>>

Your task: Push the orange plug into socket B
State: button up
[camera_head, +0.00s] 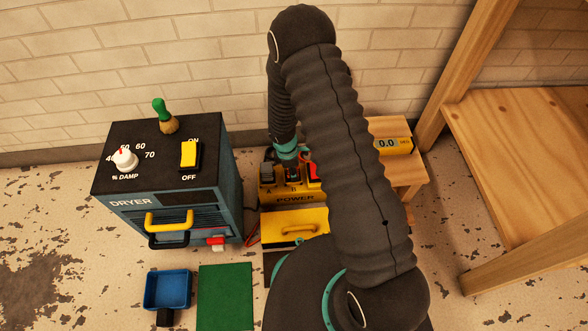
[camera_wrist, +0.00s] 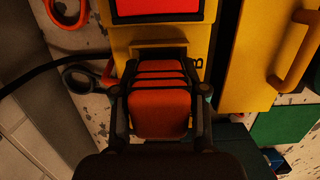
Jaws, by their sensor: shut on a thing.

<<

Repeat the data exactly in full, omitting its pictures.

FINAL ANSWER:
Your task: Push the orange plug into socket B
State: button up
[camera_head, +0.00s] 
[camera_wrist, +0.00s] 
Jaws, by their sensor: shut on a thing.

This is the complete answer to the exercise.